═══ Data section

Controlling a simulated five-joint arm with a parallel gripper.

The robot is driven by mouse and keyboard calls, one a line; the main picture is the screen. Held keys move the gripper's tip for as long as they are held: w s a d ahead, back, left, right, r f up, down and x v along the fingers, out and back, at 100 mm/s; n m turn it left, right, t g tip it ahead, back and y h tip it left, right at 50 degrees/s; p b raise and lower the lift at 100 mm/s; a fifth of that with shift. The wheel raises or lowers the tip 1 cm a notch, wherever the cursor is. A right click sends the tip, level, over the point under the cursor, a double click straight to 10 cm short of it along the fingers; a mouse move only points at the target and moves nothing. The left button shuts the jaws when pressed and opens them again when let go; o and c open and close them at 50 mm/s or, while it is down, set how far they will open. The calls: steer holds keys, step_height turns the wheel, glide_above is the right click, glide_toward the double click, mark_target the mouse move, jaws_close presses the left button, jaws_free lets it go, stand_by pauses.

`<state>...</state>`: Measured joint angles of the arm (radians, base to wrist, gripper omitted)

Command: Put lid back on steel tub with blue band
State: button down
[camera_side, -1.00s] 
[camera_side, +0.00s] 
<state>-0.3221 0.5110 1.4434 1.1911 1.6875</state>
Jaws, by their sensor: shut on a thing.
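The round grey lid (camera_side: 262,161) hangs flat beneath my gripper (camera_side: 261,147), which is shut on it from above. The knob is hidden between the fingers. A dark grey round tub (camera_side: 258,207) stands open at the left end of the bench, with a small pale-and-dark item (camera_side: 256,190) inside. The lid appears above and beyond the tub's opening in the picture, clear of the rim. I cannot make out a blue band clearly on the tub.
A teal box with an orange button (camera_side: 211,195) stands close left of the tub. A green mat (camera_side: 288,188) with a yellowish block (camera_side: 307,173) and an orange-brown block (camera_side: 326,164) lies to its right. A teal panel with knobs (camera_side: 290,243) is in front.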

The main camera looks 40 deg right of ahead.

══════

## Aim
Give the number of lines where the string "ahead" occurs, without any further text.

## Exercise result
2